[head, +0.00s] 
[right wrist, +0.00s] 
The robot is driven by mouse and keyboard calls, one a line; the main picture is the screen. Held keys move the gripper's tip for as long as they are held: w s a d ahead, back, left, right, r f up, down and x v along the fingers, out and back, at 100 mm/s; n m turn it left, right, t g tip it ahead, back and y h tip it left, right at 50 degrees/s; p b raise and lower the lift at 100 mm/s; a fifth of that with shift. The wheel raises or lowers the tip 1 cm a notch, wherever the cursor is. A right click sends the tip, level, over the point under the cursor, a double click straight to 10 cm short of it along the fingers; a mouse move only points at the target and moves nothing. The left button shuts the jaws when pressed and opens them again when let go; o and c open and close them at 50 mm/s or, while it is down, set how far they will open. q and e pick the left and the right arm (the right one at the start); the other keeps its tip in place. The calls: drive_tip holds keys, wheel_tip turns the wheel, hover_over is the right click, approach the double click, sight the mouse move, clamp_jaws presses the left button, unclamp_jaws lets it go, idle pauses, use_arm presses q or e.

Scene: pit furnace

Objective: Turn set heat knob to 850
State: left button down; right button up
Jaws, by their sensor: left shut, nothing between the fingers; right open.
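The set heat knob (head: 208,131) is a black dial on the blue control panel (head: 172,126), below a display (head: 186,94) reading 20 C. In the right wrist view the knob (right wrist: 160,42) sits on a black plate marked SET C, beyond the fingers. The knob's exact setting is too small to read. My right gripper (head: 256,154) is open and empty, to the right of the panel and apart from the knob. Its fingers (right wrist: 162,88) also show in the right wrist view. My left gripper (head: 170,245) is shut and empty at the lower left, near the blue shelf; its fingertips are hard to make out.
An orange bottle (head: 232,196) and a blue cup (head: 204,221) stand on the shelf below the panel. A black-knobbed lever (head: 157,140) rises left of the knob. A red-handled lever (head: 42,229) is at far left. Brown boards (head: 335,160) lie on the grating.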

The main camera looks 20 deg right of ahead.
*****
Quote nothing but the lines that run from the line containing "Objective: Turn set heat knob to 850" through the line containing "State: left button down; right button up", keeping both of them word for word.

Objective: Turn set heat knob to 850
State: left button down; right button up

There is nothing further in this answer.